Exercise prompt: Pull out every line with the word "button".

Dataset extract:
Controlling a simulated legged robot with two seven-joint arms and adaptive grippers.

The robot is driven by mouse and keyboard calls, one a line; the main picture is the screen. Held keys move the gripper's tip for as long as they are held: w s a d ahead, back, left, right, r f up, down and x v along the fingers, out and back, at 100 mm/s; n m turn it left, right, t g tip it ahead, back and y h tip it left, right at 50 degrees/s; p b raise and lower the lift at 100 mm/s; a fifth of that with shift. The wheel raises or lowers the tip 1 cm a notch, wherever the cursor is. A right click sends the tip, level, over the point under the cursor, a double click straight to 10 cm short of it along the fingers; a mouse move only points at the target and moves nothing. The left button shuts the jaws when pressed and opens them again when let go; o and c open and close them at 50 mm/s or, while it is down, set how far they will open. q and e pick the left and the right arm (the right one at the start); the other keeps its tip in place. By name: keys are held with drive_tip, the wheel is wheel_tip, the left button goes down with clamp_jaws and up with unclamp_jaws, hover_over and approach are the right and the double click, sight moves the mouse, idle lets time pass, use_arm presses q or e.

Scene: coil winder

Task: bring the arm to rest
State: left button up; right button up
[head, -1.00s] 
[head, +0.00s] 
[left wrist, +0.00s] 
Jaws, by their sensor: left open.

Full solution:
The robot is driven by mouse and keyboard calls, one a line; the main picture is the screen. Held keys move the gripper's tip for as long as they are held: w s a d ahead, back, left, right, r f up, down and x v along the fingers, out and back, at 100 mm/s; n m turn it left, right, t g tip it ahead, back and y h tip it left, right at 50 degrees/s; p b raise and lower the lift at 100 mm/s; a fifth of that with shift. The wheel raises or lowers the tip 1 cm a notch, wherever the cursor is. A right click sends the tip, level, over the point under the cursor, a double click straight to 10 cm short of it along the fingers; a mouse move only points at the target and moves nothing. The left button shuts the jaws when pressed and opens them again when let go; o and c open and close them at 50 mm/s or, while it is down, set how far they will open. q and e pick the left and the right arm (the right one at the start); the other keeps its tip in place. By name: keys are held with drive_tip, the wheel is wheel_tip, the left button goes down with clamp_jaws and up with unclamp_jaws, hover_over and approach are the right and the double click, sight moves the mouse, idle lets time pass, use_arm presses q or e.
State: left button up; right button up

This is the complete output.